Les Saltimbanques, premier acte © Opéra Grand Avignon
Evidemment, cette relecture affecte aussi la musique : les numéros sont réorganisés, certaines pages « modernisées » (on pouvait difficilement faire défiler les troupes américaines sur une musique très française, et datée), mais l’essentiel est bien là, de l’ouverture aux airs, ensembles et chœurs. Au sortir, tout en ayant échappé à la trivialité, on est encore sous le charme de la légèreté spirituelle et de l’émotion. Les duos, trios, les deux quatuors de la partition sont autant de réussites. Après un dénouement aussi heureux que surprenant, l’ajout au finale d’un ensemble chanté par les Gigoletti, en salle, a cappella, est bienvenu.

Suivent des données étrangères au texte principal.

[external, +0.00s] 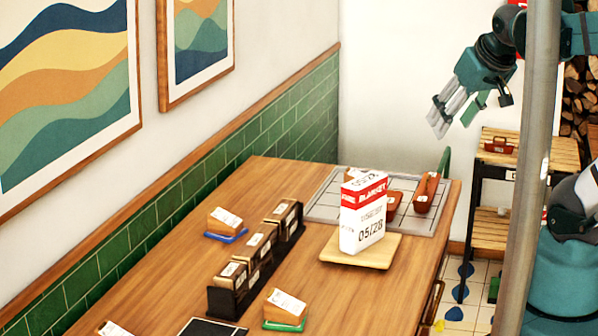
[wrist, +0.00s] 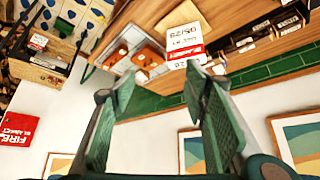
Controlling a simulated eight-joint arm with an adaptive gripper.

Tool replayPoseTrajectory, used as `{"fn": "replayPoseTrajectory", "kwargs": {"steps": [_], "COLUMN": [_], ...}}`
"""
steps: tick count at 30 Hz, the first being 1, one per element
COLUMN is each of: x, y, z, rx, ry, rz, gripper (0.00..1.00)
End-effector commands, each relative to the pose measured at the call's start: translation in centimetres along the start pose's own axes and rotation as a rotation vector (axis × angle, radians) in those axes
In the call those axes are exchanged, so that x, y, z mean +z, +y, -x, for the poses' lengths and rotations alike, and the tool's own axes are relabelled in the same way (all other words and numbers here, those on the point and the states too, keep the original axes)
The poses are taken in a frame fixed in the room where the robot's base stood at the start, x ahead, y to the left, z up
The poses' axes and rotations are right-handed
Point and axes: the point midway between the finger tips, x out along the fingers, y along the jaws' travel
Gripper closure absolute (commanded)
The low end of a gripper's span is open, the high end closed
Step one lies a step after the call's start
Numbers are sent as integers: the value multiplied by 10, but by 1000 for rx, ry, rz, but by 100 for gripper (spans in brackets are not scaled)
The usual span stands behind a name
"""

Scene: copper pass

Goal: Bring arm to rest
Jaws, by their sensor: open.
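My gripper (external: 457,113) is raised high in the air, above and to the right of the table's far end. In the wrist view my gripper (wrist: 162,84) shows its two green fingers spread apart with nothing between them. The arm is well clear of the table, and a grey pole hides part of it in the external view. A red and white fire blanket box (external: 363,222) stands upright on a small wooden board (external: 377,257). The box also shows in the wrist view (wrist: 184,42), beyond the fingertips.
The wooden table (external: 380,293) holds a dark rack (external: 257,259) of labelled blocks, loose labelled blocks and a grey tiled panel (external: 329,206) with reddish-brown items. A shelf stand (external: 492,215) stands to the right. A green-tiled wall (external: 215,165) runs along the table's left side.

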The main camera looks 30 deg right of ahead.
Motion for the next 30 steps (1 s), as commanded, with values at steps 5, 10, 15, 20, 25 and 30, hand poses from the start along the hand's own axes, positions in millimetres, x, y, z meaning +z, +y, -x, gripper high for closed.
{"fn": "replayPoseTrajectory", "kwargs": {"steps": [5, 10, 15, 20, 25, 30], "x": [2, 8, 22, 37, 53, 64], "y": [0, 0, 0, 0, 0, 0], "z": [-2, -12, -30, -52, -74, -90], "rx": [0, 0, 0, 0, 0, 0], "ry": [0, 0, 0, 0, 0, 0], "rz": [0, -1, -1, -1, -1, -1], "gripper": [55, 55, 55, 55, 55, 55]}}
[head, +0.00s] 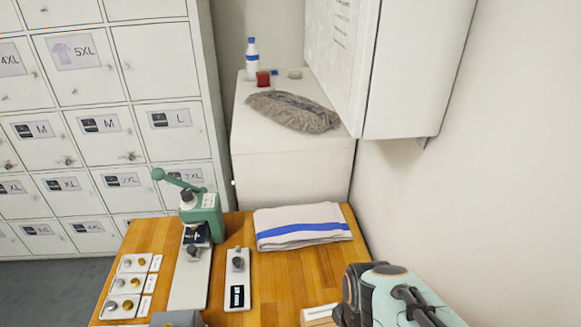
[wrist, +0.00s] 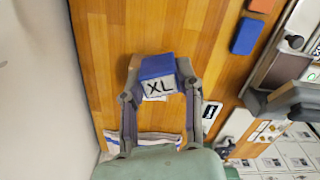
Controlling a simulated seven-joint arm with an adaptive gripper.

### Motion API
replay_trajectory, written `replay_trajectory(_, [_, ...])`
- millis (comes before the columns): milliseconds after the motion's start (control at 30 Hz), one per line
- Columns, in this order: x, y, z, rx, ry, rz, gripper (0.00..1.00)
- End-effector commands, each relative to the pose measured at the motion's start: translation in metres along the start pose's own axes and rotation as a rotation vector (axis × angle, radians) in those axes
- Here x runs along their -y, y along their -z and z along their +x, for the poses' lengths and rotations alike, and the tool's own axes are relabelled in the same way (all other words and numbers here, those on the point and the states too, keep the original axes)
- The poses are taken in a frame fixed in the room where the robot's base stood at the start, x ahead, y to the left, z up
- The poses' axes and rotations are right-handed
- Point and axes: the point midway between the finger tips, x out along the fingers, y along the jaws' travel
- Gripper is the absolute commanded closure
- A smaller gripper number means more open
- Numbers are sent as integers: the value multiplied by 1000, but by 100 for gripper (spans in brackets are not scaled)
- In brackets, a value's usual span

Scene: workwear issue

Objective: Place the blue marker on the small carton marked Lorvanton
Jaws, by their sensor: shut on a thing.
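My gripper (wrist: 157,80) is shut on a blue marker (wrist: 154,67), a block with a white face lettered XL, held between its two fingertips in the wrist view. A little white shows just beyond the block's lower edge; I cannot tell what it belongs to or whether the block touches it. In the head view, part of a small carton (head: 318,316) with a pale top shows at the bottom edge beside my wrist. Its lettering cannot be read. The fingertips and marker are outside the head view.
On the wooden table (head: 275,282) are a green press (head: 205,212), a folded towel (head: 300,226), a plate with a knob (head: 237,280) and small cards (head: 125,285). Another blue block (wrist: 245,36) and an orange block (wrist: 260,5) lie aside. A wall stands close at the right.

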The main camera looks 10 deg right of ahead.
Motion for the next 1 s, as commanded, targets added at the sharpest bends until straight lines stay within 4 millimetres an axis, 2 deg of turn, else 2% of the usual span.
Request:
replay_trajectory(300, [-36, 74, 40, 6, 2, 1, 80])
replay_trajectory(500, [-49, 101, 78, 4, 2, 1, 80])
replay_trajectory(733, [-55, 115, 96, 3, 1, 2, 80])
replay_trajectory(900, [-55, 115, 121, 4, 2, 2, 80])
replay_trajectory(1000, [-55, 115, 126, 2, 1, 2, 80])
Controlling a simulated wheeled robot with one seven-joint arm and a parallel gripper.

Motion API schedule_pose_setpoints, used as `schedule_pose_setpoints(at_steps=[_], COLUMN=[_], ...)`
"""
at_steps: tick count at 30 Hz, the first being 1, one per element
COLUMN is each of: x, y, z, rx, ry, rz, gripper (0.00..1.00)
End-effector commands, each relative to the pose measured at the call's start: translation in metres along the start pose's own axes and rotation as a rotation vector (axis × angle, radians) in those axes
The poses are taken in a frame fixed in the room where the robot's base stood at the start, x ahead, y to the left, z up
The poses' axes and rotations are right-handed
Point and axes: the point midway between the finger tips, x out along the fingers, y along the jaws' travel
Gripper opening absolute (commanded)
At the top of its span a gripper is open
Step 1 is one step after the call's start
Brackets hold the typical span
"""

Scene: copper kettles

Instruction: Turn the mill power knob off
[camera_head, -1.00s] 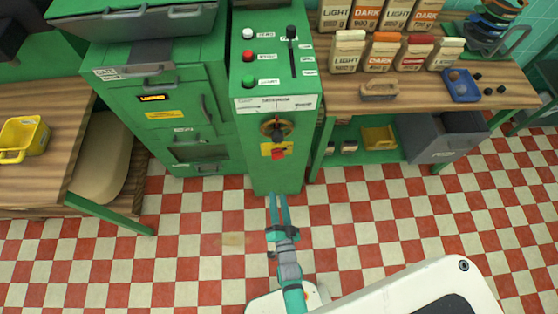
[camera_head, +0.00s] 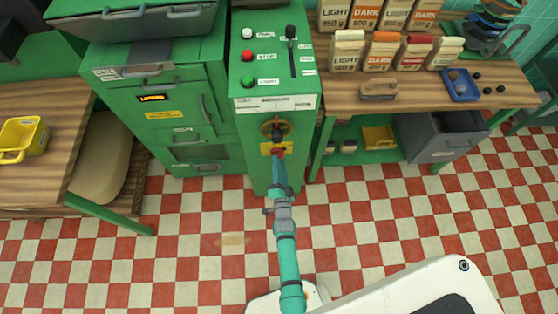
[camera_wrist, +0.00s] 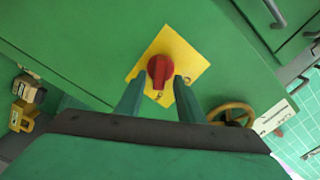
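The red mill power knob (camera_wrist: 159,70) sits on a yellow plate (camera_wrist: 178,45) on the front of the green mill cabinet. In the head view only a bit of the knob's red (camera_head: 278,153) shows past my fingertips. My gripper (camera_wrist: 160,80) is open, with one finger at each side of the knob. Small gaps seem to show between the fingers and the knob; contact is not clear. In the head view my gripper (camera_head: 279,162) reaches the cabinet's front at knob height.
A brass handwheel (camera_head: 274,128) sits just above the plate, near my right finger in the wrist view (camera_wrist: 232,112). Push buttons (camera_head: 247,57) and a black lever (camera_head: 291,35) are on the cabinet top. A wooden counter (camera_head: 420,90) stands to the right.

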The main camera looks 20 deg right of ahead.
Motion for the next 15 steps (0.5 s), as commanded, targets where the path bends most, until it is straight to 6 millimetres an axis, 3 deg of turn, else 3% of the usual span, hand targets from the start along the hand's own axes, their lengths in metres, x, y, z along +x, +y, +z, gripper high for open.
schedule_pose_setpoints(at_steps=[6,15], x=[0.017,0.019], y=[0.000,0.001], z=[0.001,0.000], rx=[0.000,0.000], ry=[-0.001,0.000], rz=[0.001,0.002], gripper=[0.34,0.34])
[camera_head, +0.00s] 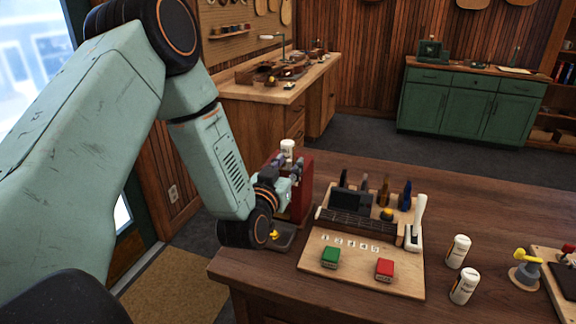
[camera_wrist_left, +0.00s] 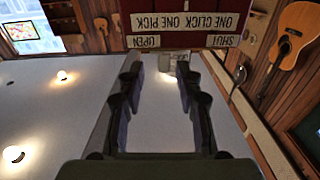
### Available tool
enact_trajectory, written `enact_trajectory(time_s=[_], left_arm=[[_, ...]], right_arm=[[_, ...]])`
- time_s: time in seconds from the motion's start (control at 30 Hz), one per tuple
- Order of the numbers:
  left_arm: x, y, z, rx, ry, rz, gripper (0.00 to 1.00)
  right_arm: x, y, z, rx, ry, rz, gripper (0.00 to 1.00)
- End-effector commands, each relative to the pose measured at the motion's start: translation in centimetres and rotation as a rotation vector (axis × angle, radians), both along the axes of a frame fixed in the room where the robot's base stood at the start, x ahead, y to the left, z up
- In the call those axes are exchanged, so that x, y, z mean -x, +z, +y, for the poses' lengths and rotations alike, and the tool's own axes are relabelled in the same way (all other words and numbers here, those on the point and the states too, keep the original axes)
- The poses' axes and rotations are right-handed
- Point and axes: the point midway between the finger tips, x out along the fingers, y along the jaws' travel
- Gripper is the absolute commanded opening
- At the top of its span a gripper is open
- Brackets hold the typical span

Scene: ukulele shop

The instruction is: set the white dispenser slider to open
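A pale block (camera_wrist_left: 167,62), which looks like the slider, shows below and between the labels, closer to OPEN. My left gripper (camera_head: 283,172) is at the dispenser's face; in the wrist view its fingers (camera_wrist_left: 158,72) are apart, with the block near the right finger. Contact is unclear.
A wooden board with a green block (camera_head: 330,257), a red block (camera_head: 384,269) and a white lever (camera_head: 417,222) lies to the right. Two white bottles (camera_head: 459,251) (camera_head: 465,287) and a yellow-topped device (camera_head: 525,268) stand farther right. The table front is mostly clear.

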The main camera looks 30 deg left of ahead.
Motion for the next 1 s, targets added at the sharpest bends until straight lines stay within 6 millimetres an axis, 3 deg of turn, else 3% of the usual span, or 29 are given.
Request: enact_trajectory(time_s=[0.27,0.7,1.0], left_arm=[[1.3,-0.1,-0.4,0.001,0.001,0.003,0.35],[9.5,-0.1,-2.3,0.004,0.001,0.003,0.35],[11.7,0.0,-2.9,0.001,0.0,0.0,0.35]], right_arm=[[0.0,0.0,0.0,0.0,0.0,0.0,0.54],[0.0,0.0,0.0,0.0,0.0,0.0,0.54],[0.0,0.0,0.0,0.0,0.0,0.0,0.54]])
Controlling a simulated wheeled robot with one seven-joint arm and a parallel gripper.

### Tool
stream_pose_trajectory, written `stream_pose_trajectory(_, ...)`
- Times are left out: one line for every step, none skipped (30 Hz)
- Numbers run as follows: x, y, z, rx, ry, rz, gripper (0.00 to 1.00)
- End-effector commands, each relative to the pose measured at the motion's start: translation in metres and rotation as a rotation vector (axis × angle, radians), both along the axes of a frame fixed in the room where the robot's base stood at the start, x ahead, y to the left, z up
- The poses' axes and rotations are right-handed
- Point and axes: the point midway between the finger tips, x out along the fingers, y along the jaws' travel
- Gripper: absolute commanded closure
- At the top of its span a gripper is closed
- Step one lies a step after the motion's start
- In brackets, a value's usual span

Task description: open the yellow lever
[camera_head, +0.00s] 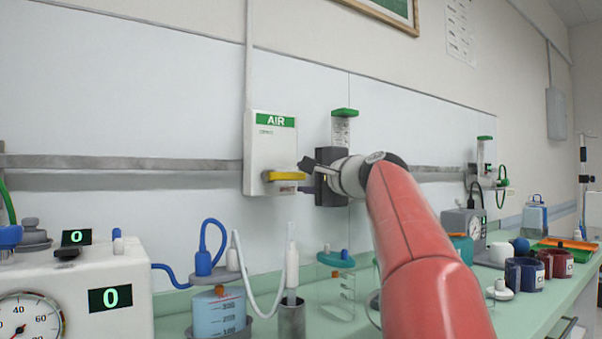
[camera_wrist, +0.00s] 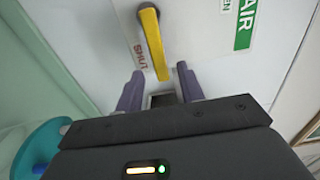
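The yellow lever (camera_head: 285,176) lies horizontally on the front of the white AIR box (camera_head: 262,140) on the wall. In the wrist view the yellow lever (camera_wrist: 153,42) runs from a pivot near the top down towards the fingers, beside the printed word SHUT. My gripper (camera_head: 306,175) is just right of the lever's free end in the head view. In the wrist view my gripper (camera_wrist: 160,85) has its two purple-grey fingers apart, with the lever's tip near the gap between them. No grip on the lever shows. Whether a finger touches it I cannot tell.
A grey rail (camera_head: 120,162) runs along the wall behind the box. Below, the green counter (camera_head: 535,291) carries a gauge machine (camera_head: 75,295), a blue-liquid jar (camera_head: 218,312) and several dark cups at the right. A teal disc (camera_wrist: 38,150) shows lower left in the wrist view.

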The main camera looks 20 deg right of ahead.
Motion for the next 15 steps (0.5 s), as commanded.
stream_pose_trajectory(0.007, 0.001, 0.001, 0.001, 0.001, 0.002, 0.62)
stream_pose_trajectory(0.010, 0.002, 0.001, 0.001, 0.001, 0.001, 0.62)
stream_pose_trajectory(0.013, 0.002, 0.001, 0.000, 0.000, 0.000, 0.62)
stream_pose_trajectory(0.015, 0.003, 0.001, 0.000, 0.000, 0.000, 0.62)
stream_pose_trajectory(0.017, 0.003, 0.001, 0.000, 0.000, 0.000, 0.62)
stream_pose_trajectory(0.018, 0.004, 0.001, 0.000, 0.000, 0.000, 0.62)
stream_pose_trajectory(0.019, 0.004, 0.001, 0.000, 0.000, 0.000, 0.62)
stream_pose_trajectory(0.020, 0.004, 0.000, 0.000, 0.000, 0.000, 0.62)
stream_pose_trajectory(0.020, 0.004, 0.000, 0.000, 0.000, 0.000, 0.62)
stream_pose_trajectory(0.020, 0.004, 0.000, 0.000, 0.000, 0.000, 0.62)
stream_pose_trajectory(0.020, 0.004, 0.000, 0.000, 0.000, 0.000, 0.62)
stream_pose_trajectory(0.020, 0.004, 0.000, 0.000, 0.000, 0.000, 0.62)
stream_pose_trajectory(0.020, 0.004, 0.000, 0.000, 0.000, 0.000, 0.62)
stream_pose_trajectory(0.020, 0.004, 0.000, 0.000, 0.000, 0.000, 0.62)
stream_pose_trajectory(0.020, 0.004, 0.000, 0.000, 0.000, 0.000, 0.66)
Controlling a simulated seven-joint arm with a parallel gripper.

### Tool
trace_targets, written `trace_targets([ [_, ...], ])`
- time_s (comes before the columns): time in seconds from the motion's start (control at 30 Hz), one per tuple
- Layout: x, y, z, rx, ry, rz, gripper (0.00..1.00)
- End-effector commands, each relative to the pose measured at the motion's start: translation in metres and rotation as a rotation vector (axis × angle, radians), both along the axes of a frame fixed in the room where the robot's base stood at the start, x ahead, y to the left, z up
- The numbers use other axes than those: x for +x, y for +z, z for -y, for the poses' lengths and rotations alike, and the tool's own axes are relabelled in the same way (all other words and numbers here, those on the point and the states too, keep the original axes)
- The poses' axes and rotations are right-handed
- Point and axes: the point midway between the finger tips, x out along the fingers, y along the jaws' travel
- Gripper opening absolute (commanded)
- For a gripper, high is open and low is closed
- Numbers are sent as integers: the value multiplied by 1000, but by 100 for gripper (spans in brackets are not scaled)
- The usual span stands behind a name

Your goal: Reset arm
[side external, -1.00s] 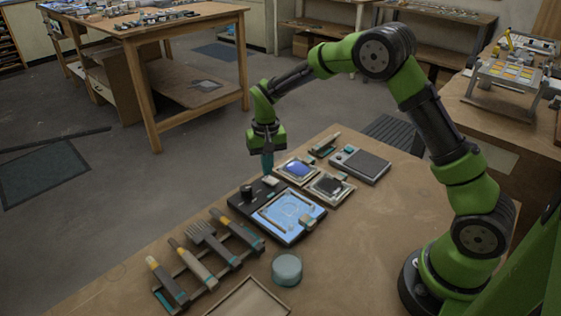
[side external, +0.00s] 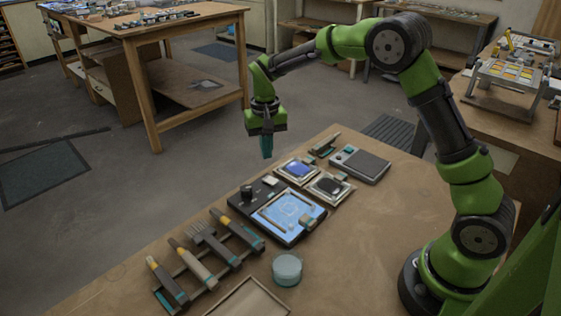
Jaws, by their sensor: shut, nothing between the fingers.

La distribution fait la part belle à ces quatre principaux interprètes. C’est aussi l’occasion pour nombre de jeunes chanteurs, apparaissant parfois dans une production locale ou régionale, de sortir de l’ombre Trop rare à la scène, Dima Bawab, dont chacune des apparitions est saluée par la critique, est en pleine ascension. Soprano léger d’une stature juvénile, à la diction impeccable, au timbre chaleureux, la Suzanne qu’elle campe, fraîche, vive, délurée et indépendante, serait idéale si l’émission de la voix parlée, ingrate, ne semblait contredire le personnage. Marion est Ségolène Bolard, au timbre chaud et aux graves solides, dont on regrette seulement une intelligibilité incertaine. Cyril Héritier donne à Paillasse une indéniable vérité. La qualité de son chant doit être soulignée, malgré quelques accrocs vocaux, liés à la fatigue, durant son dernier air, déplacé, chargé d’émotion (« Renonce à ton rêve orgueilleux »). Grand Pingouin, dès sa Chanson du saltimbanque, impose son personnage d’Hercule au grand cœur. Frédéric Cornille est un beau baryton à la voix solide et sonore. Jean-François Baron, André, n’est plus le sympathique lieutenant du livret original. Il est ici journaliste, acteur à l’ascension rapide, séducteur, superficiel, infatué de sa personne. Son chant, dès le duo avec Suzon, est de belle facture. Les époux Malicorne (Alain Itlis et Raphaële Andrieu) partagent une émission, chantée et parlée, sonore, claire, comme un jeu toujours juste. Il faudrait citer chacune et chacun des petits rôles dont les répliques sont indispensables. Les chœurs, puissants, homogènes malgré de rares décalages, se hissent à un niveau enviable. A la tête de l’Orchestre Régional Avignon-Provence, Alexandre Piquion démontre ce soir toutes ses qualités. Il s’est fait une excellente réputation comme chef de chœur (TCE, Châtelet…) et on garde en mémoire sa Rita à la Péniche opéra. Sa familiarité des œuvres lyriques, sa connaissance de l’ouvrage, son attention constante au chant comme à l’orchestre nous valent une conduite exemplaire, dynamique, précise et inspirée, qui respire. Le pot-pourri un peu désuet de l’ouverture promettait de belles pages, et cette promesse fut tenue, en particulier au ballet qui achève le deuxième acte, d’une rare qualité : mélancolique, champêtre en son début, avec des enchaînements ravissants.
Sans autre prétention que le divertissement, ce spectacle séduisant et abouti mérite une plus large diffusion.